GOAL: Find, in the records below, the line that contains "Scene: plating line" and the line that contains "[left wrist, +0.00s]". Copy those two lines and everything between them exactly, but not the pictures.

INFORMATION SHOWN:
[START]

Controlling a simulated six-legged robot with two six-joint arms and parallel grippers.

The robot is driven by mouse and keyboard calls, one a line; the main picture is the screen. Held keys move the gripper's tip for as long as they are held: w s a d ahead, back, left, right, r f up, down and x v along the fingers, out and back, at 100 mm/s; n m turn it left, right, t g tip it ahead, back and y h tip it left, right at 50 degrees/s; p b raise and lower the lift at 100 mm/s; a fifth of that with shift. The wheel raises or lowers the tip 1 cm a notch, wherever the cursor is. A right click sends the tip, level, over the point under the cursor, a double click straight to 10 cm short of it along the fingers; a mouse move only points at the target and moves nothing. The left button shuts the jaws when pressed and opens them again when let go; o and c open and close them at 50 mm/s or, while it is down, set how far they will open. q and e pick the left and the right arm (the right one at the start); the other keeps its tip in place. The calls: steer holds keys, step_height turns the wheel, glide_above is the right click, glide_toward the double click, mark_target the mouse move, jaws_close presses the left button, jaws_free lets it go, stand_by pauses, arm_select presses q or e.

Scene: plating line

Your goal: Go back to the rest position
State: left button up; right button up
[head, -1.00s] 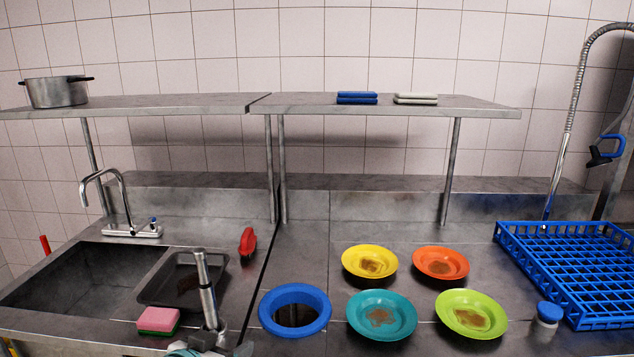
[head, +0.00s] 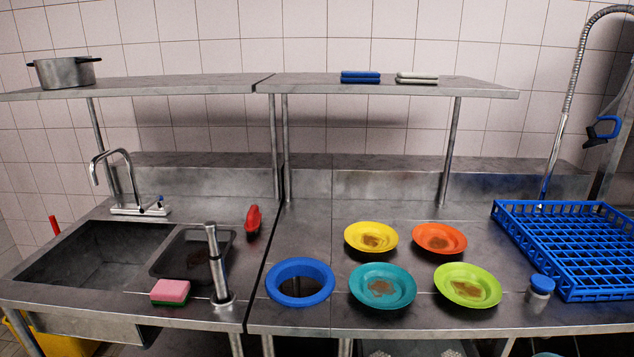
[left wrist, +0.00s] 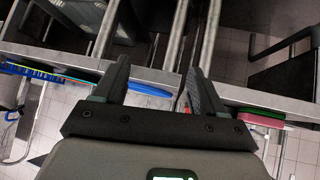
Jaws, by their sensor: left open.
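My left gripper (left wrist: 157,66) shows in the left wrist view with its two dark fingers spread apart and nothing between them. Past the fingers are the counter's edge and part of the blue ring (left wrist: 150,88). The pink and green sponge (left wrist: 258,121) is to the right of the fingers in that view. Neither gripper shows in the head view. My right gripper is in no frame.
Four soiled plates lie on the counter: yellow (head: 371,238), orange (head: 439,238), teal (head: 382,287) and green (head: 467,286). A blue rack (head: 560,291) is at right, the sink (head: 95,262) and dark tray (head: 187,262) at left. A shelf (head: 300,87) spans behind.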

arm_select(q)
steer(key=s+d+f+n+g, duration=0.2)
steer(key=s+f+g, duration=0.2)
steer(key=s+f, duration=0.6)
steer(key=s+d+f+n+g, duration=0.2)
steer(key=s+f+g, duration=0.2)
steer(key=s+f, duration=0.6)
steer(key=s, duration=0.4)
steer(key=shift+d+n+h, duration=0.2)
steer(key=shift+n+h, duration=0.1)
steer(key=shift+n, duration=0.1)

[END]
[START]

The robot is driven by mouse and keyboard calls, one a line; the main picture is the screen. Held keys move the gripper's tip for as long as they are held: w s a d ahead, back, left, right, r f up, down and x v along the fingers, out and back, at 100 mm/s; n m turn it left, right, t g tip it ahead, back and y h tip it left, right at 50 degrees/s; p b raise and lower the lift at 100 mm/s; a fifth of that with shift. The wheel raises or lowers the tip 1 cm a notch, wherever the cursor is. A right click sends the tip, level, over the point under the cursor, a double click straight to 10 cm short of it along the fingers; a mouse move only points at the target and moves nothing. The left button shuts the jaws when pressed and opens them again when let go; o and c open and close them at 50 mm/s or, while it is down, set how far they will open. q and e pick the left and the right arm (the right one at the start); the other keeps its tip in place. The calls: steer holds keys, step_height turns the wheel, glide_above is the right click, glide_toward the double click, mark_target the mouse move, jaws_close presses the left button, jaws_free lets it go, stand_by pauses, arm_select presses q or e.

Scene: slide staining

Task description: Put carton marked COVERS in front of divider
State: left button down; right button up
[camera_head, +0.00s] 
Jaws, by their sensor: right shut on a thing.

[END]

FULL RESPONSE:
Scene: plating line

Your goal: Go back to the rest position
State: left button up; right button up
[head, -1.00s] 
[head, +0.00s] 
[left wrist, +0.00s] 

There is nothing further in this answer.